Turner served in the Royal Air Force during World War I and worked as a war artist during World War II. When he returned home after military service, in the early 1920s he contracted with Taylor, Garnett, Evans and Company to do a series of postcards based on the Cunard Fleet of ten ships – the Carmania, Mauretania, Aquitania, Berengaria, Scythia, Samaria, Laconia, Aurania, Carinthia, and Caronia. Turner presented each of the ten ships in vertical (portrait) form. Not necessarily unique, but certainly unusual.
RMS Aquitania, launched 1914, in service until 1950.
RMS Berengaria, handed over to Cunard after service as a war ship by the USA in 1919, in service from 1920 to 1936.
RMS Carinthia, launched 1925, torpedoed by German U-boat in June 1940.

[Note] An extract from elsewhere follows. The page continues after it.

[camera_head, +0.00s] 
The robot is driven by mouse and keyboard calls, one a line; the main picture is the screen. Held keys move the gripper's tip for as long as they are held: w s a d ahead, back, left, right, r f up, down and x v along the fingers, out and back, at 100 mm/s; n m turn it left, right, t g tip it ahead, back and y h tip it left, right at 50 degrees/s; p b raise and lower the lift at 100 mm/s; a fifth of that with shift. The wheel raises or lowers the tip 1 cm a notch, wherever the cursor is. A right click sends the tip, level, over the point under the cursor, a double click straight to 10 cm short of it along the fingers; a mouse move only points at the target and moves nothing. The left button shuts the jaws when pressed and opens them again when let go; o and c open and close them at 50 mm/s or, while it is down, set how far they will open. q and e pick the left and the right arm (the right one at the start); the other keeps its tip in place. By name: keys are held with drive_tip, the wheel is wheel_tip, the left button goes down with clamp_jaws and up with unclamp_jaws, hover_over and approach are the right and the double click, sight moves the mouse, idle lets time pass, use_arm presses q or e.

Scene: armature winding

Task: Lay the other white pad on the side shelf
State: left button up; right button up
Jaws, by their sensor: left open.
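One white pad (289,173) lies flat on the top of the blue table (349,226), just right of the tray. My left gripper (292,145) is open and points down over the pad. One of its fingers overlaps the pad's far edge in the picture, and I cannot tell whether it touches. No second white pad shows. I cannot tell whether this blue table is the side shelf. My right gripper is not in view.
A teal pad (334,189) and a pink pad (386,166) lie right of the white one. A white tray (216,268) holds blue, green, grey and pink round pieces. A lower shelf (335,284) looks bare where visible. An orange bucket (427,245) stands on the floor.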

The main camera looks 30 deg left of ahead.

RMS Carmania, launched 1905, in service until 1932.
RMS Caronia, launched 1905, in service until 1931, sold.
RMS Mauretania, launched 1906.
RMS Samaria, launched 1922, in service until 1955.
RMS Scythia, launched 1921, in service until 2005 – longest serving Cunard ship.
RMS Alaunia, launched 1925, in service until 1957.
Turner added a horizontal card (above) to the set in 1925, and it has been suggested that there is a twelfth, but it is yet to be discovered, unless it is a second, unsigned rendering of RMS Berengaria in an at sea setting.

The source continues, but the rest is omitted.